WHS has a great "foster-to-adopt" program. This allows you to "foster" a pet, to take it home and see if it's a good fit for your and your family. If it doesn't work out, you bring the pet back for someone else to adopt. If it IS a good fit, you go on to adoption. I decided to give Haddie, a seven-year-old dog from a family with kids, a try. I went there with NOTHING--no leash, no anything for a dog. I filled out the papers and told them I'd pick her up the next day. I went and bought all of the dog necessities--bed, leash, treats, etc.  The next day, I went to pick up that sweet girl. I knew she was a keeper when we were sitting there, waiting for the paperwork in the crowded reception area. She didn't try to jump on any of the people; she didn't pull at her leash. She simply looked at them and wagged her tail. She leaned into my knees. I fell in love.
She has been a DREAM dog.

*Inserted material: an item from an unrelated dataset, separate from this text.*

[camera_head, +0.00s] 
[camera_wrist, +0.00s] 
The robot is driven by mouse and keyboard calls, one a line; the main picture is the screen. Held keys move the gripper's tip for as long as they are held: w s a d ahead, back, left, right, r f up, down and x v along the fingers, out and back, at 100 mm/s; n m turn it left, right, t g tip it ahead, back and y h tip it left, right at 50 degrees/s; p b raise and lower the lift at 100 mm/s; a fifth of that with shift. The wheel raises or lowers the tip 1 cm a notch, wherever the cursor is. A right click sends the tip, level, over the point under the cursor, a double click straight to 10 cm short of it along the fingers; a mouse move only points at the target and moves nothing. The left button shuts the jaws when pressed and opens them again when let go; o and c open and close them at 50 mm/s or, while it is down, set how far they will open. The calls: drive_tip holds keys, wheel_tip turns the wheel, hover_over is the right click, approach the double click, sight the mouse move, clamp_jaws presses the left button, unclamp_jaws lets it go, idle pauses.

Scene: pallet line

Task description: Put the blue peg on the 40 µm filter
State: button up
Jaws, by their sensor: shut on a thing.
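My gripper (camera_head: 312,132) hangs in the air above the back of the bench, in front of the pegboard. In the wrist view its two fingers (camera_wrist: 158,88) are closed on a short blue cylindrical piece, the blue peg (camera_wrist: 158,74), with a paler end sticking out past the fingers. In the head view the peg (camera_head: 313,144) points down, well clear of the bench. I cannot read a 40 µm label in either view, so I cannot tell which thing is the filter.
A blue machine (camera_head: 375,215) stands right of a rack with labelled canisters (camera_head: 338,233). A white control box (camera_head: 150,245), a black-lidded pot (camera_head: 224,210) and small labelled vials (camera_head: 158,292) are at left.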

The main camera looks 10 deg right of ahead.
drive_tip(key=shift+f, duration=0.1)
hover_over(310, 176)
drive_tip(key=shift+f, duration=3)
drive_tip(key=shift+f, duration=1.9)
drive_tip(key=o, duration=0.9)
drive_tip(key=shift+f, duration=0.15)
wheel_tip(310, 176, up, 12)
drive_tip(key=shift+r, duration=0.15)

My Bostons, loved as they were, were high-maintenance dogs. They were demanding and high-energy ALL of the time. Haddie is...well...all things opposite. She never, ever jumps on anyone. She just wags that tail like crazy. She loves to be with her people. She seems to instinctively know that the kids are a little leery of her; she is very calm around them. She doesn't jump on furniture unless she is invited to do so; if you don't invite her up, she's content to lay at your feet. She is trained--knows all her basic commands and is completely house trained--and she is the epitome of manners. There is nothing bad I can say about her. She's amazing. I could not be happier--and I mean that. Even Marty, who was hesitant to get another dog, loves Haddie Sue. It's hard not to.

If you are in need of a new pet, I cannot recommend WHS enough. They are fabulous. This month, they're doing a "Single and Lovin' It" theme--they have some animals who need to be "only-children", meaning they need to be the only pet--and the adoption fees on these animals are waived. Seriously--you need to go. You'll feel the same love that I felt, and chances are, you'll leave with a new fur-baby-love.